You may have seen this already, but if your group is discrete then its group von Neumann algebra $VN(G)$ is "directly finite" - that is, every left invertible element is invertible. I think this property is inherited by the algebra obtained when one compresses by an idempotent in $C_c(G)$.
The earliest reference I know of is somewhere in Kaplansky's Fields and Rings; a proof of something slightly weaker, which can in fact be boosted to prove the original result, was given in
Montgomery, M. Susan. Left and right inverses in group algebras. Bull. Amer. Math. Soc. 75 1969 539--540. MR0238967 (39 #327)

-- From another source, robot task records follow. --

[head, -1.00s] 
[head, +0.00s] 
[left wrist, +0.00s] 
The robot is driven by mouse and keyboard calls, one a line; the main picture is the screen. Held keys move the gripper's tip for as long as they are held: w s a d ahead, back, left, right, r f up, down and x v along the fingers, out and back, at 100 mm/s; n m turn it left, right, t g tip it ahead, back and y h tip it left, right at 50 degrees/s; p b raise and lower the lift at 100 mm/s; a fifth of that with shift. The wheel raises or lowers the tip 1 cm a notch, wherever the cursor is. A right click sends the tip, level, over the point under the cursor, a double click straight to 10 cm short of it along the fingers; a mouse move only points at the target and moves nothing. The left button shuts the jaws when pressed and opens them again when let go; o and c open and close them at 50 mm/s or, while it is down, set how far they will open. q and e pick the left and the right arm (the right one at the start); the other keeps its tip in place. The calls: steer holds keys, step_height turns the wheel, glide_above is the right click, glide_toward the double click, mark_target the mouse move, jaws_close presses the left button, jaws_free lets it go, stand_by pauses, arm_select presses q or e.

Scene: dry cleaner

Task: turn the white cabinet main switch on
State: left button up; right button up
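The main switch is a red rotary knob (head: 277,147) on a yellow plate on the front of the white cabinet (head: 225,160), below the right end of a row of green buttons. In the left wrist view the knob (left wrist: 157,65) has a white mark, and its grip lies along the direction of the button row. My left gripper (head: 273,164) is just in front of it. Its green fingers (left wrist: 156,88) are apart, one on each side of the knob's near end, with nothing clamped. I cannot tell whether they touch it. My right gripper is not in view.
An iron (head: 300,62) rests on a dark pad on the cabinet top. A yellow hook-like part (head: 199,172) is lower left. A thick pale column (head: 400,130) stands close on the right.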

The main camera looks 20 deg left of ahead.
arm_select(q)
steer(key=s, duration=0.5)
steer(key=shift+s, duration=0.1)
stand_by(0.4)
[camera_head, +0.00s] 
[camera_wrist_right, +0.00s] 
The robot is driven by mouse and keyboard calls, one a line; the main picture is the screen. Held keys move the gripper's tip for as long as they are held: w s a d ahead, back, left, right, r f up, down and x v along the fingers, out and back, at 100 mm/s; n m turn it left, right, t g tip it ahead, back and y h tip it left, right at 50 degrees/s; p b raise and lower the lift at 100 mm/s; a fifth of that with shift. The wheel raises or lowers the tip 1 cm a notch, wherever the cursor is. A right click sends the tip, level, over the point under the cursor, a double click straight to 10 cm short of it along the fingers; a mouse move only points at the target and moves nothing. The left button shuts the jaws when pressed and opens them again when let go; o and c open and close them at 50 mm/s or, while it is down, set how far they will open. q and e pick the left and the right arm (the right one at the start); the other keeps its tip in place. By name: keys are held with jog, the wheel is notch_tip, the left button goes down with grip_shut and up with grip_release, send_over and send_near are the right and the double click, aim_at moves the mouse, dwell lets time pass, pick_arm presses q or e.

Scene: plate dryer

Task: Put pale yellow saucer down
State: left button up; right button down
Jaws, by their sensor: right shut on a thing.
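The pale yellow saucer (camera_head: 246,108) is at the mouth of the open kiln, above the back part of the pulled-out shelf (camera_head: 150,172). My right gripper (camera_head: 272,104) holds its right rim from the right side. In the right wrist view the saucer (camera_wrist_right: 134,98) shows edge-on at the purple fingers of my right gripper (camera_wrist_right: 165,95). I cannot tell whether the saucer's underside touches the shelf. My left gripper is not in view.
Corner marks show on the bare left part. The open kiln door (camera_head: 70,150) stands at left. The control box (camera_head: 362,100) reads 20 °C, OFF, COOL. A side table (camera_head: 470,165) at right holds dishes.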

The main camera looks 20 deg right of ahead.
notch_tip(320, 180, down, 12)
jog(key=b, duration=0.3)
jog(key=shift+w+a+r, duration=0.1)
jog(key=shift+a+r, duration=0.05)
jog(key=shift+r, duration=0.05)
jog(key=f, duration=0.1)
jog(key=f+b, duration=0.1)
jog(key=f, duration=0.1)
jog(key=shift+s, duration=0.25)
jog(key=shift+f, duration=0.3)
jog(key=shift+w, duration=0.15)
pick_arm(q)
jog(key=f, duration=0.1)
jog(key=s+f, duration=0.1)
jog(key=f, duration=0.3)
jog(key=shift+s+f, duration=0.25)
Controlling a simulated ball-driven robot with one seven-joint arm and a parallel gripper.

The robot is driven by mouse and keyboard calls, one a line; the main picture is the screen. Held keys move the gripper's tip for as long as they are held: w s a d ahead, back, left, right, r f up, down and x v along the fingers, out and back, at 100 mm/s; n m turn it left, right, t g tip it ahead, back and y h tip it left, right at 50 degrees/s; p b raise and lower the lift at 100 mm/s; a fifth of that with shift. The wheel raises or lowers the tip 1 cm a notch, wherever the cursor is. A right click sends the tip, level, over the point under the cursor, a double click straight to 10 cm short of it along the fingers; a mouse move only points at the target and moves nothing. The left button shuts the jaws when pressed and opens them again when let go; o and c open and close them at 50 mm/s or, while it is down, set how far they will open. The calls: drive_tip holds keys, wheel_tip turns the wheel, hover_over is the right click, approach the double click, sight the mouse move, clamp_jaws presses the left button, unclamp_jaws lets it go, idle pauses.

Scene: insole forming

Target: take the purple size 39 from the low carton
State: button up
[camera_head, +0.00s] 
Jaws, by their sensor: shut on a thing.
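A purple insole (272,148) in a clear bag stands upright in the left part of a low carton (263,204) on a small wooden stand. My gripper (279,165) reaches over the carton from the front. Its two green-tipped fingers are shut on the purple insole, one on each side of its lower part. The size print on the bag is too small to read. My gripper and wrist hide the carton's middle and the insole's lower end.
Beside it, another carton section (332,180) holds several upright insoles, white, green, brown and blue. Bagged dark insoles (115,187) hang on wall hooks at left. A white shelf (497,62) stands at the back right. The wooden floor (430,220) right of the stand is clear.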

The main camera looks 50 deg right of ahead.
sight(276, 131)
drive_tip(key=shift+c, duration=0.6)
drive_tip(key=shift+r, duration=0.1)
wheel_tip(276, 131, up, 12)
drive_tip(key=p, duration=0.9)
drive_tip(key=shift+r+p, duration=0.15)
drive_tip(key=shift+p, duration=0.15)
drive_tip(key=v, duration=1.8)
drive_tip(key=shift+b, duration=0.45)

(The proof needs uses the existence of a faithful tracial state on $VN(G)$, plus the fact that every idempotent in a $C^*$-algebra is similar in the algebra to a self-adjoint idempotent , -- something which was not all that obvious to me the first time I saw this result.)
I don't know what the state of play is for algebras of the form $H$, as described in your question. I think enough is known about $C^*$-algebras of some totally disconnected groups (work of Plymen et al.) that one might have similar results, but the arguments have to be different from the discrete case because one no longer has the faithful positive trace that is used by Kaplansky and Montgomery's arguments.
Of course in the more special case you have at hand, we might have enough structure to force left-invertibles to be right-invertible; but off the top of my head nothing comes to mind.